-- What you should do --
Exactly as written, retype the listing below, omitting the pictures.

[START Records shown]

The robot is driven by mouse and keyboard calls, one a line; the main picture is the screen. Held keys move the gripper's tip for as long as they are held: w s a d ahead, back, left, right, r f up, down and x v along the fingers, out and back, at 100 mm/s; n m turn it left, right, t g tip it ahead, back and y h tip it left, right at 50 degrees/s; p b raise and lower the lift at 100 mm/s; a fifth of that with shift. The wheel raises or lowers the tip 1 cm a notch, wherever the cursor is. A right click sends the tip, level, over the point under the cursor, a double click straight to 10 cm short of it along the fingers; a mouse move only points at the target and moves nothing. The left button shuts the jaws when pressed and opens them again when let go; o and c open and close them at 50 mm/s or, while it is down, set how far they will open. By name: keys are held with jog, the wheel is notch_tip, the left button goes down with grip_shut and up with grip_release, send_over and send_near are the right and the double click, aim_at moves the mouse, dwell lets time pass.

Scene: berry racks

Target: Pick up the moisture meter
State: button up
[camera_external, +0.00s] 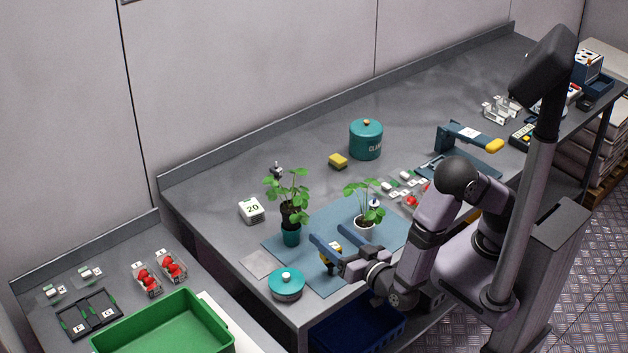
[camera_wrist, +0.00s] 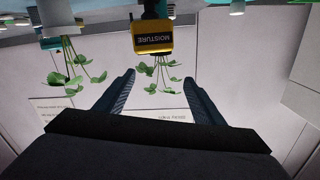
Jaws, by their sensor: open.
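Whether a finger touches the meter cannot be told.
A round teal tin (camera_external: 287,285) stands at the mat's front left. A yellow sponge (camera_external: 338,161) and teal canister (camera_external: 366,140) are farther back.

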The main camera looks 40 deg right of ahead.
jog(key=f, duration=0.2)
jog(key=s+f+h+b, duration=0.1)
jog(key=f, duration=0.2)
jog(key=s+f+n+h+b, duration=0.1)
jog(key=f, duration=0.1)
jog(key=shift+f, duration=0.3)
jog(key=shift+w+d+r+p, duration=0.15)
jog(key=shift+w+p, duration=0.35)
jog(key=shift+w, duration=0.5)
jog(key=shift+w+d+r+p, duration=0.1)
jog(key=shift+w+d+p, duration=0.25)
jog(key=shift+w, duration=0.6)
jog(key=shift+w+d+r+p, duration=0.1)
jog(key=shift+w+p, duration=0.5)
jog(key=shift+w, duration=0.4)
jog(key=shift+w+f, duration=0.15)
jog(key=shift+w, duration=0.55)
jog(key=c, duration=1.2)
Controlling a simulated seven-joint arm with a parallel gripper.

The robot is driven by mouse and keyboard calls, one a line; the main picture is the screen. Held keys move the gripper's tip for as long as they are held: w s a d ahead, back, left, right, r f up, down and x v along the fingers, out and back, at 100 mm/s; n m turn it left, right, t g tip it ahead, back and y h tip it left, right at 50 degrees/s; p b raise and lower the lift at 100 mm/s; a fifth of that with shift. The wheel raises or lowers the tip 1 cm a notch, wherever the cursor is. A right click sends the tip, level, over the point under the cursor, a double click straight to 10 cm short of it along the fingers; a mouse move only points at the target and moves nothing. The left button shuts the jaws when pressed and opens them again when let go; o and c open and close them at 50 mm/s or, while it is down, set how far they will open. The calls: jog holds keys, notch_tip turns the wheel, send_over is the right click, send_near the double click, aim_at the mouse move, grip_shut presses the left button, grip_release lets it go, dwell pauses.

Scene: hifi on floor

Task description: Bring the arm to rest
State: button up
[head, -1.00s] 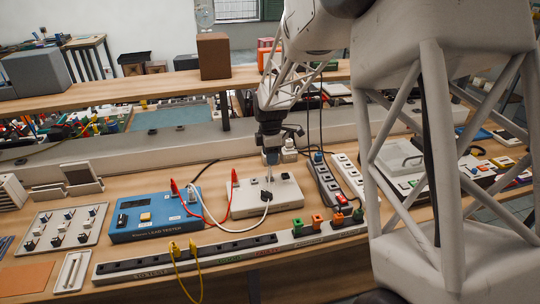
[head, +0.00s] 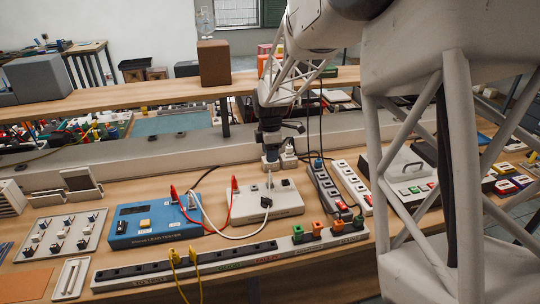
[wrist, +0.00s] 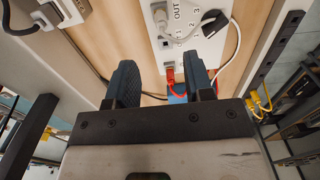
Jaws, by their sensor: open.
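My gripper (head: 270,160) hangs over the workbench, above the back edge of the white outlet box (head: 270,201). In the wrist view its two dark fingers (wrist: 160,85) are apart with nothing between them. My arm comes down from the upper right of the head view and hides part of the bench there.
A blue tester (head: 152,223) with red and white leads stands left of the outlet box. Power strips (head: 325,187) lie to its right. A long socket rail (head: 190,263) with yellow plugs runs along the front. A shelf (head: 130,98) crosses behind.

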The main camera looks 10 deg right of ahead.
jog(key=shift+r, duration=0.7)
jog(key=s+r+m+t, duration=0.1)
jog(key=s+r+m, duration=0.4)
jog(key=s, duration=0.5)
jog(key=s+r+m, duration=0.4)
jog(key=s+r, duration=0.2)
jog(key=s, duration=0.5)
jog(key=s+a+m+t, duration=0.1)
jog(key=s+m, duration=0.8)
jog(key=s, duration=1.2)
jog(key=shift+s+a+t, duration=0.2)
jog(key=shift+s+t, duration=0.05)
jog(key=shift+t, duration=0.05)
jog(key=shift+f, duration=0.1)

[END Records shown]

-- Solution to this exercise --
The robot is driven by mouse and keyboard calls, one a line; the main picture is the screen. Held keys move the gripper's tip for as long as they are held: w s a d ahead, back, left, right, r f up, down and x v along the fingers, out and back, at 100 mm/s; n m turn it left, right, t g tip it ahead, back and y h tip it left, right at 50 degrees/s; p b raise and lower the lift at 100 mm/s; a fifth of that with shift. The wheel raises or lowers the tip 1 cm a notch, wherever the cursor is. A right click sends the tip, level, over the point under the cursor, a double click straight to 10 cm short of it along the fingers; a mouse move only points at the target and moves nothing. The left button shuts the jaws when pressed and opens them again when let go; o and c open and close them at 50 mm/s or, while it is down, set how far they will open. By name: keys are held with jog, the wheel is notch_tip, the left button goes down with grip_shut and up with grip_release, send_over and send_near are the right and the double click, aim_at moves the mouse, dwell lets time pass.

Scene: berry racks

Target: Pick up the moisture meter
State: button up
[camera_external, +0.00s] 
[camera_wrist, +0.00s] 
Jaws, by their sensor: open.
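Whether a finger touches the meter cannot be told.
A round teal tin (camera_external: 287,285) stands at the mat's front left. A yellow sponge (camera_external: 338,161) and teal canister (camera_external: 366,140) are farther back.

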The main camera looks 40 deg right of ahead.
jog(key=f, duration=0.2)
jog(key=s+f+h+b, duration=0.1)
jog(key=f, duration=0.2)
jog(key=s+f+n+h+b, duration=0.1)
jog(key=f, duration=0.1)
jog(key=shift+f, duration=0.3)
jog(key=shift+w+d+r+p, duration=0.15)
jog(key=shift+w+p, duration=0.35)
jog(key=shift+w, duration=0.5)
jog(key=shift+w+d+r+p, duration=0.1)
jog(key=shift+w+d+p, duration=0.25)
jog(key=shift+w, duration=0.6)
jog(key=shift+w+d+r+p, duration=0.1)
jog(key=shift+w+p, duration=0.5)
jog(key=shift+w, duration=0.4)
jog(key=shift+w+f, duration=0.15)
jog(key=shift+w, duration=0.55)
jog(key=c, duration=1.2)
Controlling a simulated seven-joint arm with a parallel gripper.

The robot is driven by mouse and keyboard calls, one a line; the main picture is the screen. Held keys move the gripper's tip for as long as they are held: w s a d ahead, back, left, right, r f up, down and x v along the fingers, out and back, at 100 mm/s; n m turn it left, right, t g tip it ahead, back and y h tip it left, right at 50 degrees/s; p b raise and lower the lift at 100 mm/s; a fifth of that with shift. The wheel raises or lowers the tip 1 cm a notch, wherever the cursor is. A right click sends the tip, level, over the point under the cursor, a double click straight to 10 cm short of it along the fingers; a mouse move only points at the target and moves nothing. The left button shuts the jaws when pressed and opens them again when let go; o and c open and close them at 50 mm/s or, while it is down, set how far they will open. The calls: jog holds keys, notch_tip turns the wheel, send_over is the right click, send_near the double click, aim_at the mouse move, grip_shut presses the left button, grip_release lets it go, dwell pauses.

Scene: hifi on floor

Task description: Bring the arm to rest
State: button up
[head, -1.00s] 
[head, +0.00s] 
[wrist, +0.00s] 
Jaws, by their sensor: open.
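My gripper (head: 270,160) hangs over the workbench, above the back edge of the white outlet box (head: 270,201). In the wrist view its two dark fingers (wrist: 160,85) are apart with nothing between them. My arm comes down from the upper right of the head view and hides part of the bench there.
A blue tester (head: 152,223) with red and white leads stands left of the outlet box. Power strips (head: 325,187) lie to its right. A long socket rail (head: 190,263) with yellow plugs runs along the front. A shelf (head: 130,98) crosses behind.

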The main camera looks 10 deg right of ahead.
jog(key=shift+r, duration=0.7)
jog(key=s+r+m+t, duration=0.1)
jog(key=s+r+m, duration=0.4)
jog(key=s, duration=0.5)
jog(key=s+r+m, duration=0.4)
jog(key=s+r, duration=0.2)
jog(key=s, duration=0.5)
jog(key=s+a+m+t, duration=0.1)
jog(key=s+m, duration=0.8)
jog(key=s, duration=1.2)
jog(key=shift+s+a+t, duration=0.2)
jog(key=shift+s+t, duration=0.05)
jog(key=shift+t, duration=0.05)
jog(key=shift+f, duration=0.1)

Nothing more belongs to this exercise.